- [Exercise requirements]: Every line that contains the word "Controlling" should be copied out.

- [Records for processing]:
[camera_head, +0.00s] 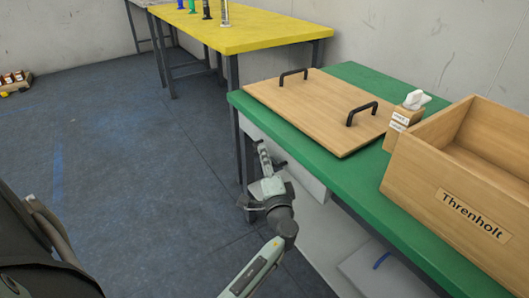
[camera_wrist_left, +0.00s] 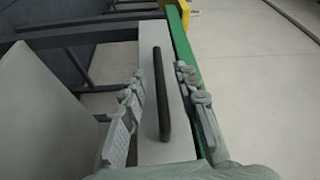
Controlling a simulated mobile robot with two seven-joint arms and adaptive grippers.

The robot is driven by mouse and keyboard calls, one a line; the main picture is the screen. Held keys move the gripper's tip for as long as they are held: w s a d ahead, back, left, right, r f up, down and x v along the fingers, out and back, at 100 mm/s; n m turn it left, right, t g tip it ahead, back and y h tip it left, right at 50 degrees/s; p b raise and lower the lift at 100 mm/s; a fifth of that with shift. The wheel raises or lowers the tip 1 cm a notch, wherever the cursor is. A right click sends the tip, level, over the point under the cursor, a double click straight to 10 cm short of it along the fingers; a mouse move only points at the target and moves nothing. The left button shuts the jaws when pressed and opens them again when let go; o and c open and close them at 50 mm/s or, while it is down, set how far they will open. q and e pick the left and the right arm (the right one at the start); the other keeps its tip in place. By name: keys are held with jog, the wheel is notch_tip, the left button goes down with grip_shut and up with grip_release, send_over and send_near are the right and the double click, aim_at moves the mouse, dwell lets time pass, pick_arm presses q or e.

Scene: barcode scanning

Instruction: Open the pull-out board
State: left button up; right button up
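The pull-out board shows as a light grey-white front (camera_head: 304,178) under the green table top in the head view. In the left wrist view its pale front (camera_wrist_left: 152,32) carries a long black bar handle (camera_wrist_left: 161,92). My left gripper (camera_head: 265,165) is at this front, below the table edge. In the left wrist view, the fingers of my left gripper (camera_wrist_left: 166,112) are apart, one on each side of the handle, with gaps to it. Whether they touch the front cannot be told. My right gripper is not in view.
On the green table (camera_head: 357,176) lie a wooden board (camera_head: 315,108) with two black handles, a tissue box (camera_head: 396,132) and a wooden crate (camera_head: 430,172) labelled Threnholt. A yellow table (camera_head: 262,37) stands behind.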

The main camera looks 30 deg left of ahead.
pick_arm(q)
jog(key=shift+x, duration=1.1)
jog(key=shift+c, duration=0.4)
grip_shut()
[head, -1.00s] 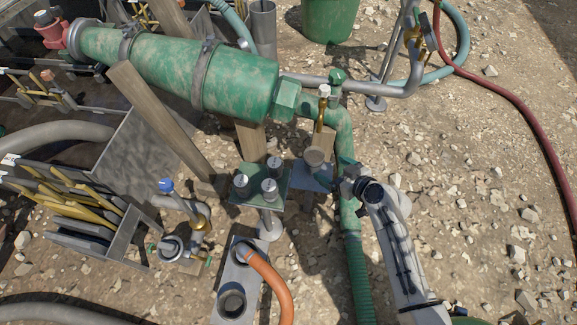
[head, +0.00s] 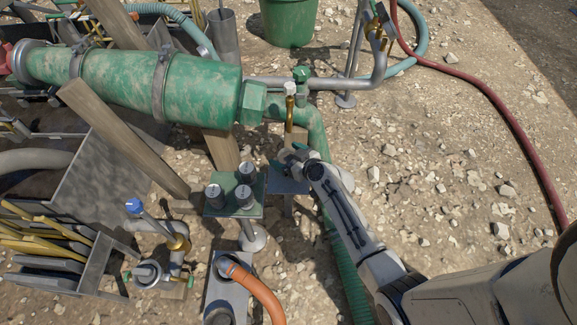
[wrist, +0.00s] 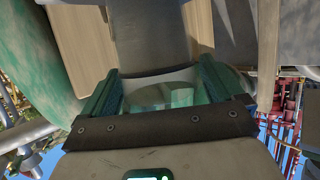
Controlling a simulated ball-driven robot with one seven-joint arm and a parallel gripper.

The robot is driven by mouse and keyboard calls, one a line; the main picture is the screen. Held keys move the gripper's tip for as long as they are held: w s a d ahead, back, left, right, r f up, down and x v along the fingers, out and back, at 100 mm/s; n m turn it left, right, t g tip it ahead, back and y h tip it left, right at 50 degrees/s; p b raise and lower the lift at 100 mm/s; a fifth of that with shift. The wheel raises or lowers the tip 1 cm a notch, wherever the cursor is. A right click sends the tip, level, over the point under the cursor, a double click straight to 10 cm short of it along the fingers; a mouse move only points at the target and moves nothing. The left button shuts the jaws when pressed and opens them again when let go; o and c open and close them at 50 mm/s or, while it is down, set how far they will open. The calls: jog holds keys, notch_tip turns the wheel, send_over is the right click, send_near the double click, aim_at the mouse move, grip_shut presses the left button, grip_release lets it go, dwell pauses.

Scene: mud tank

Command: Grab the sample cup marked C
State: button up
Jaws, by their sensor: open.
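Three grey-lidded cups stand on a green square plate in the head view: a left one (head: 215,195), a back one (head: 247,171) and a front right one (head: 245,196). Their lid marks are too small to read, so I cannot tell which is C. My gripper (head: 288,156) is to the right of and beyond the cups, above a small blue-grey plate (head: 287,180). In the wrist view its green-padded jaws (wrist: 165,88) are apart, with a pale, glassy shape (wrist: 160,97) between or behind them. I cannot tell whether they touch it.
A large green cylinder (head: 160,85) and its green pipe (head: 318,130) lie behind the gripper. A brass-stemmed valve (head: 290,105) rises close to it. A blue-capped tap (head: 135,206) and orange hose (head: 262,292) stand nearer. Open stony ground (head: 450,200) is at right.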

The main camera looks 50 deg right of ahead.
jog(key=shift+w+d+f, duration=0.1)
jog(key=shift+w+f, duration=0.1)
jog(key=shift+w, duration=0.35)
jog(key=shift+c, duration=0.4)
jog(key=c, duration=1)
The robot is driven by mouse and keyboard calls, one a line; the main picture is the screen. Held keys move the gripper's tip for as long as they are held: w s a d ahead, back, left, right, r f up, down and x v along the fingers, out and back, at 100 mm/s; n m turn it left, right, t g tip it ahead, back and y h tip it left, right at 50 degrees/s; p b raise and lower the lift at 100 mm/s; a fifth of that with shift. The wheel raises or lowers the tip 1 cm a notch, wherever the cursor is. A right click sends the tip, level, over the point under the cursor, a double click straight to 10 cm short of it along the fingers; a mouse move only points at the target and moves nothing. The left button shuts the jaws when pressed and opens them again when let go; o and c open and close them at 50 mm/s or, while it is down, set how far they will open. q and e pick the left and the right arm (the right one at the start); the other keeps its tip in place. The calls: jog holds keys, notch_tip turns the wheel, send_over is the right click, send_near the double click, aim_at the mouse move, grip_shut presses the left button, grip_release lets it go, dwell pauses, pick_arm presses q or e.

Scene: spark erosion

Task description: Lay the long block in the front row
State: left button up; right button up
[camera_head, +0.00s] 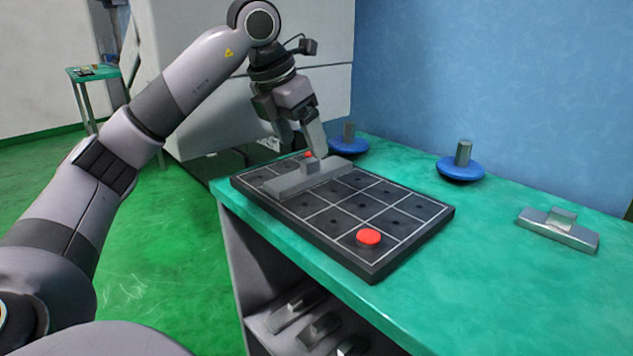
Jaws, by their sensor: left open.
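A long grey block (290,184) with a small raised grip lies across the black gridded board (410,245), near the board's left end and parallel to its short left edge. It looks flat on the board. My left gripper (308,150) is open, pointing down at the block's raised grip, with its fingers at or beside it; I cannot tell whether they touch. One red disc (368,237) sits in the board's near corner. Another red disc (308,154) shows partly behind the gripper. My right gripper is out of view.
A shorter grey block with a handle (558,231) lies on the green bench (500,270) at right. Two blue discs with grey knobs, one at right (461,168) and one behind the gripper (349,143), stand by the back wall. Grey pieces (318,329) lie on the shelf below.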

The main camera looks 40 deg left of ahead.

- [Exercise solution]:
Controlling a simulated mobile robot with two seven-joint arms and adaptive grippers.
Controlling a simulated ball-driven robot with one seven-joint arm and a parallel gripper.

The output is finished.